A global coalition of over 80 fire safety leadership organisations, including CIAT, has launched a new internationally consistent approach to the safety and management of buildings with the aim of saving more lives by reducing risk and preventing devastating fires. The introduction of the International Fire Safety Standard - Common Principles (IFSS-CP) follows extensive work to bring public confidence around the regulation and control of fire safety measures. It will be published as a UNECE standard.

Three Chartered Architectural Technologists were selected to join the Standards Expert Panel and Writing Committee for this new venture: Professor Sam Allwinkle PPBIAT MCIAT, Dr Graham Smith MCIAT and Frances Peacock MCIAT.

[edit] Purpose of IFSS-CP

Professor Sam Allwinkle PPBIAT MCIAT, said: "I am pleased to report that following the establishment of the International Fire Safety Standards (IFSS) Coalition there has been significant progress with the development of international fire safety standards and the development of common principles that can be used globally irrespective of location and legal jurisdiction.

"Furthermore, it is excellent news from UN, Geneva that The International Fire Safety Standards: Common Principles: 'Safe Buildings Save Lives' document was approved by the UN council and unanimously endorsed as a global standard on 13 November 2020. As a UNECE Standard, representatives of national and local governments and stakeholders are invited to apply the common principles to promote the safety of buildings."

He added, "The three Chartered Architectural Technologists selected to join the Standards Expert Panel is a clear indicator of the particular skills Architectural Technology professionals can bring to this vitally important work.”

[edit] Consistent fire safety standards

Following the Grenfell Tower fire, there have been numerous initiatives and workshops. The IFSS is a large group of regulators, institutions and bodies from across the world coming together to bring about universal and consistent fire safety for our shared built environment globally.

Gary Strong, Chair of the IFSS Coalition, said: "Our coalition has worked hard to produce this globally applicable way to bring consistency in fire safety to buildings new and old, and to reduce the risk to lives.

"This new standard is unprecedented, being the first agreement on fire safety principles on this international scale, with its development supported by the United Nations in line with its own sustainable development goals. It is the outcome of two years of work and worldwide expertise on fire safety from over 80 coalition organisations and will bring reassurance that the construction and management of buildings upholds appropriate fire safety standards."

[edit] Five common principles

The standard delivers a clear performance-based framework and common principles that apply to all stages of a building's life cycle (from design, construction, in use, to change and eventual demolition). It is highly performance-based and is not intended to replace the prescriptive standards related to fire and life safety that are already adopted and successfully implemented in countries throughout the world.

Rather, the IFSS has identified the five common principles related to achieving fire safety, which are large, high-level concepts meant to be used as a cross-check by jurisdictions with well-developed fire and life safety standards and a starting point for jurisdictions with little to no fire and life safety framework.

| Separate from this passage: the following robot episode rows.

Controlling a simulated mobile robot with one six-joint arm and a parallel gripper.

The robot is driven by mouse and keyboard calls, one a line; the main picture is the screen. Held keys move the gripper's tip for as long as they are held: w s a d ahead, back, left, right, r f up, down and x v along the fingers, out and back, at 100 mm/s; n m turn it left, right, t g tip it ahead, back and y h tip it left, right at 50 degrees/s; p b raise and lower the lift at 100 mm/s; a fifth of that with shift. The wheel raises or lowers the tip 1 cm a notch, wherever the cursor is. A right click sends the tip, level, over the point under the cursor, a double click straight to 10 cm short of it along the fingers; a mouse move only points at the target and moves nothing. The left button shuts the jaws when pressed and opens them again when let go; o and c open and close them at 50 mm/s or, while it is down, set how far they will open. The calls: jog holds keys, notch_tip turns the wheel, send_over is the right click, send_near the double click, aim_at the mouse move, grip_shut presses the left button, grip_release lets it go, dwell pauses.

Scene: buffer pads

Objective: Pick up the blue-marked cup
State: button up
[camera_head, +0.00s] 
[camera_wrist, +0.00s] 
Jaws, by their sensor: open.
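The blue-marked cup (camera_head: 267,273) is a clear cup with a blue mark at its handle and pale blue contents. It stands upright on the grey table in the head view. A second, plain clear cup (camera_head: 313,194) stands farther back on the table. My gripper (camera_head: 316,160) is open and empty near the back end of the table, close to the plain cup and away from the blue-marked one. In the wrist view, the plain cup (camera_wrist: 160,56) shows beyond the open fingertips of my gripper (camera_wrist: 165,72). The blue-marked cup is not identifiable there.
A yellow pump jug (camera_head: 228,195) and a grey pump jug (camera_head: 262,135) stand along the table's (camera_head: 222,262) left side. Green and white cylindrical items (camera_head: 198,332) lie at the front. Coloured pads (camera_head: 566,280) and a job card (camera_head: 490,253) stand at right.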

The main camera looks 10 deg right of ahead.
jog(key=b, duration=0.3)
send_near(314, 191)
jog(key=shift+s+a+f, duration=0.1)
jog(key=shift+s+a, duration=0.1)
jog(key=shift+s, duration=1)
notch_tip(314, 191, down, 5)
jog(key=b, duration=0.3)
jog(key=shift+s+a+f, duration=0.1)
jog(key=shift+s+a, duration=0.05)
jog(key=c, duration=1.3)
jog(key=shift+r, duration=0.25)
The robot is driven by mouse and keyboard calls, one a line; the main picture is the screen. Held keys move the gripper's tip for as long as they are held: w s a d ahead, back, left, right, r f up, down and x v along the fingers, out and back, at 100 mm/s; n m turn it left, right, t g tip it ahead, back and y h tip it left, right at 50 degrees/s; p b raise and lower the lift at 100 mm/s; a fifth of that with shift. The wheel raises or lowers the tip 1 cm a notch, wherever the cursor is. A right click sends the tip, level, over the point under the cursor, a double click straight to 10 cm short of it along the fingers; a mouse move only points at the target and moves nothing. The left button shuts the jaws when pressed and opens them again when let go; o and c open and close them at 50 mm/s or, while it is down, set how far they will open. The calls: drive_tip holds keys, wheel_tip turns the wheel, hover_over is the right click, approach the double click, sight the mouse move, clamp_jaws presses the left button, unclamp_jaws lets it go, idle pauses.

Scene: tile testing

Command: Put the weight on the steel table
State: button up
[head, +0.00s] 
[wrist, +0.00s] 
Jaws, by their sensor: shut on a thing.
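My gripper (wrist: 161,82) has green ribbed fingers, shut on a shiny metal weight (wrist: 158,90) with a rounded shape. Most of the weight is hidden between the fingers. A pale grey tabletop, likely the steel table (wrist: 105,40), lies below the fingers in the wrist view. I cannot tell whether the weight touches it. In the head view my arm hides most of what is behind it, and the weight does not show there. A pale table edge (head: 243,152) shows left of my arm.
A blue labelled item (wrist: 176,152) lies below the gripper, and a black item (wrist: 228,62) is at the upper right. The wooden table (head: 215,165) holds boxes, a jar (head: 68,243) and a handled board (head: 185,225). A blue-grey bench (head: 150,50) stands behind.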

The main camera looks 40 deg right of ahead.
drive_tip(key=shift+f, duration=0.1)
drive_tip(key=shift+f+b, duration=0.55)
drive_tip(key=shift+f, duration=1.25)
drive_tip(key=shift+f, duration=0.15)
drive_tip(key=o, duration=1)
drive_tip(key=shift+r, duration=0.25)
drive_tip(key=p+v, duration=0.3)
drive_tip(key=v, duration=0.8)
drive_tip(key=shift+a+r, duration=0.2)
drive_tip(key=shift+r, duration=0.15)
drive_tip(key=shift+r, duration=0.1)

  1. Prevention – Safeguarding against the outbreak of fire and/or limiting its effects.
  2. Detection and communication – Investigating and discovering of fire followed by informing occupants and the fire service.
  3. Occupant protection – Facilitating occupant avoidance of and escape from the effects of fire.
  4. Containment – Limiting of fire and all its consequences to as small an area as possible.
  5. Extinguishment – Suppressing of fire and protecting of the surrounding environment.